Through the years, in addition to involvement in Indianapolis in skiing and dancing clubs, Eddie Amond continued to visit Lake Maxinkuckee, even after the Maxinkuckee tour boat was dry docked one last time in 1976. Frank Amond was too ill to pilot it anymore and the demand for cruises on it diminished as American entertainment and travel altered. Frank Amond passed away July 31, 1983 at his daughter’s home in Florida where he lived for his last couple of years with Dan and Joanne Kennedy and family.

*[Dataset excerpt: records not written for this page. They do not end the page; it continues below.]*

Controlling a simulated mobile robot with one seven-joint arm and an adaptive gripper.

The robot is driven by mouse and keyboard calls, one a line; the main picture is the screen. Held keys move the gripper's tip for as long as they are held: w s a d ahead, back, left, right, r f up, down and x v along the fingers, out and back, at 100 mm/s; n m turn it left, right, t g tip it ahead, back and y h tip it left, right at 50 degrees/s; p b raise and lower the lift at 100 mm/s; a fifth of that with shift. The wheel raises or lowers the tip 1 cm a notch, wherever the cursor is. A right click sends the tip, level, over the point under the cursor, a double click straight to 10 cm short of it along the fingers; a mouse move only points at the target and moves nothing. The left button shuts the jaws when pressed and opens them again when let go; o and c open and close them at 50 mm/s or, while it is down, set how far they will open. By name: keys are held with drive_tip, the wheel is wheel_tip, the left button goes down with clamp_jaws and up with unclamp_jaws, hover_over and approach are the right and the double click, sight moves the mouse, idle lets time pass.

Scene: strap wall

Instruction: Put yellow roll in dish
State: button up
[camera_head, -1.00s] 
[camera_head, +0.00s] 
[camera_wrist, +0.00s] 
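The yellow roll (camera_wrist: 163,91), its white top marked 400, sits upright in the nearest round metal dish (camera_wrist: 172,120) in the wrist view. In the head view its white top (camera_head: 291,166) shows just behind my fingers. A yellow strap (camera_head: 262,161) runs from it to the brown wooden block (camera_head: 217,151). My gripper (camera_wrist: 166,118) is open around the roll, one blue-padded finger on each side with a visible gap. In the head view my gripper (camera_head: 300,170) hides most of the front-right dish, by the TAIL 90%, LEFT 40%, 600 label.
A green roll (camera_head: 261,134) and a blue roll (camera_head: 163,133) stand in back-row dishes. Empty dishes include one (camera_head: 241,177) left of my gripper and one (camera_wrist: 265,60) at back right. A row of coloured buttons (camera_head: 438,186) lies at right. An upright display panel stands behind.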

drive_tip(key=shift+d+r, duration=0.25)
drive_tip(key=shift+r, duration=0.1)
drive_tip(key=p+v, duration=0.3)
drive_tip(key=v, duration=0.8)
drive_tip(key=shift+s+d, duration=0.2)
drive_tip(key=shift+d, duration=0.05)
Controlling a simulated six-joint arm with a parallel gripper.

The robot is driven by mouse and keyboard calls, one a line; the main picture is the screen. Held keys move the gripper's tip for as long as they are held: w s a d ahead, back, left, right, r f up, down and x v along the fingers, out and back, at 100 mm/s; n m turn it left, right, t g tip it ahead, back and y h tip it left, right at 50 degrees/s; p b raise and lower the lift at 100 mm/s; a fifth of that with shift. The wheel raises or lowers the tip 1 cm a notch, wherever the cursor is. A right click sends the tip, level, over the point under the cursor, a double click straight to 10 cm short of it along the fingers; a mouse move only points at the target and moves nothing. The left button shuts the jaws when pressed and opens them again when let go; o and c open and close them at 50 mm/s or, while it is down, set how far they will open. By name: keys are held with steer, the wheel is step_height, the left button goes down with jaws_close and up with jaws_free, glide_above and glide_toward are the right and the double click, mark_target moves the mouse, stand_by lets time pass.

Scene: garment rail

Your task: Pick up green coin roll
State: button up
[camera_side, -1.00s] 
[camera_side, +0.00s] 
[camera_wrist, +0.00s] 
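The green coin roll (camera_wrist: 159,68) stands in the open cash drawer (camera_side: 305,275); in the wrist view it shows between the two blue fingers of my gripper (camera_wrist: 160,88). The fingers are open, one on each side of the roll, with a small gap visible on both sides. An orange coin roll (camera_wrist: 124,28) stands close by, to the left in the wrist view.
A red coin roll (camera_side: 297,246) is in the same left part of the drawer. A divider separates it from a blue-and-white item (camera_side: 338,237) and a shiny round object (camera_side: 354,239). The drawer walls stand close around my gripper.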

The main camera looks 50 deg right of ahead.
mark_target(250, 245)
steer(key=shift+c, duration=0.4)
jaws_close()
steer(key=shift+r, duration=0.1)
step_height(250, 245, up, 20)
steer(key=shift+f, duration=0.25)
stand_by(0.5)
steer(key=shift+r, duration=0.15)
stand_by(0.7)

The stories live on, and are recalled with fondness by the Amond family. Stories like the time Eddie “borrowed” Culver ’s Lake Patrol boat as a young man and turned the siren on while approaching the Funster boat with his sister on it. Or cruising the lake with musicians playing onboard (as often was the case) and hearing a trumpet player on the shore who was immediately asked onboard to add to the fun. Shirley recalls a night when John Cleveland, piloting the Maxinkuckee, threw it in reverse to escape skinny dippers in front of them…or the time the east shore pier went down with a number of couples – having just exited the Maxinkuckee – on it. “Of course the women were screaming,” says Shirley, “and all these guys who probably should not have been jumping overboard were jumping in (to save them), and the water turned out to be only up to their knees! I am sure there are many more stories that Eddie’s friends could tell. Hopefully we will hear some more of them as we celebrate his life.”

“Eddie just loved Culver and loved the lake,” says Shirley. “Every chance he had he’d be there…he was an interesting guy, and he loved to have fun.”

Kim Amond Wright concurs. “Culver and Lake Maxinkuckee was (Eddie’s) whole life. He loved it here. He was big fish in a little pond here and like a lot of us, I think he felt comfortable here. A lot of people think this place is magical, and he was one of them.”